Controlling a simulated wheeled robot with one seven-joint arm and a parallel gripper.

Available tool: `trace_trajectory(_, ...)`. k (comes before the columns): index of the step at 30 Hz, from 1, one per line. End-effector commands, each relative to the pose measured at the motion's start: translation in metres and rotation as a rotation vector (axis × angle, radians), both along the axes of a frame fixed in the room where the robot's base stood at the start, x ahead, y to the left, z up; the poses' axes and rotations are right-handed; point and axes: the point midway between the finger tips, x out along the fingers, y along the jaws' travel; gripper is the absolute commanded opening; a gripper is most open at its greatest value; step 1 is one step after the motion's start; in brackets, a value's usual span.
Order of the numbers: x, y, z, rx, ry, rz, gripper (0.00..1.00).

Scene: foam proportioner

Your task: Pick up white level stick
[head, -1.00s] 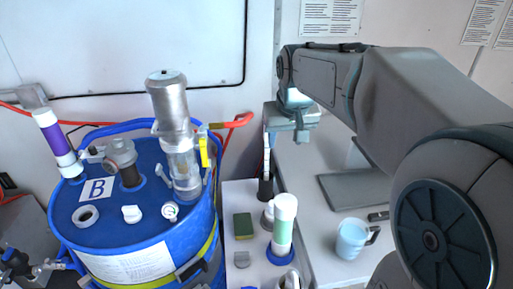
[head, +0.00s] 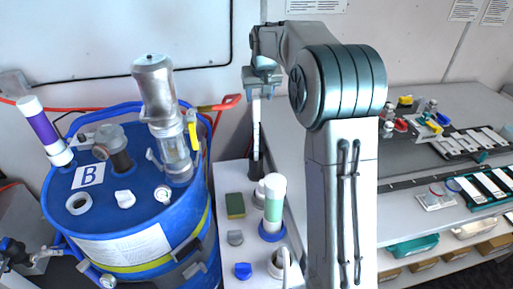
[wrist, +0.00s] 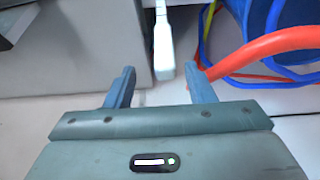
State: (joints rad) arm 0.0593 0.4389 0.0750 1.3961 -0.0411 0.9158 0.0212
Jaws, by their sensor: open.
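The white level stick (head: 256,128) stands upright in a dark holder (head: 255,168) at the back of the narrow white side table, right of the blue drum. In the head view my gripper (head: 261,90) is right at the stick's upper end. In the wrist view the stick (wrist: 163,42) comes down from the top edge, and its broader pale end lies at the gap between my two spread fingertips (wrist: 161,72). My gripper is open and neither finger is seen touching the stick. I cannot tell if its end is fully between the fingers.
The blue drum (head: 140,240) with fittings stands left. A red hose (wrist: 265,45) passes close to one finger in the wrist view. A green-and-white bottle (head: 273,205) and a sponge (head: 235,206) stand nearer on the side table. A bench with racks (head: 465,145) is at right.

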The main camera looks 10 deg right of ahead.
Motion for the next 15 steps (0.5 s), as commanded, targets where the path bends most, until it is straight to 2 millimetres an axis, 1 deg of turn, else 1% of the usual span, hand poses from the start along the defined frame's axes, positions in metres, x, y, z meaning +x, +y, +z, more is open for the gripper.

________________________________________

• _EXERCISE DIRECTIONS_: Repeat only the lines between the start of the data and the line with "State: (joints rad)", including those two lines, and skip the pictures.

• _ANSWER FOR THIS EXERCISE_:
Controlling a simulated wheeled robot with one seven-joint arm and a parallel gripper.

Available tool: `trace_trajectory(_, ...)`. k (comes before the columns): index of the step at 30 Hz, from 1, one per line. End-effector commands, each relative to the pose measured at the motion's start: translation in metres and rotation as a rotation vector (axis × angle, radians), both along the axes of a frame fixed in the room where the robot's base stood at the start, x ahead, y to the left, z up; the poses' axes and rotations are right-handed; point and axes: the point midway between the finger tips, x out along the fingers, y along the jaws' travel; gripper is the absolute commanded opening; a gripper is most open at its greatest value; step 1 is one step after the motion's start; in brackets, a value's usual span.
Order of the numbers: x, y, z, rx, ry, rz, gripper (0.00..1.00).

Scene: foam proportioner

Your task: Pick up white level stick
[head, -1.00s] 
[head, +0.00s] 
[wrist, +0.00s] 
State: (joints rad) arm 0.0593 0.4389 0.0750 1.3961 -0.0411 0.9158 0.0212

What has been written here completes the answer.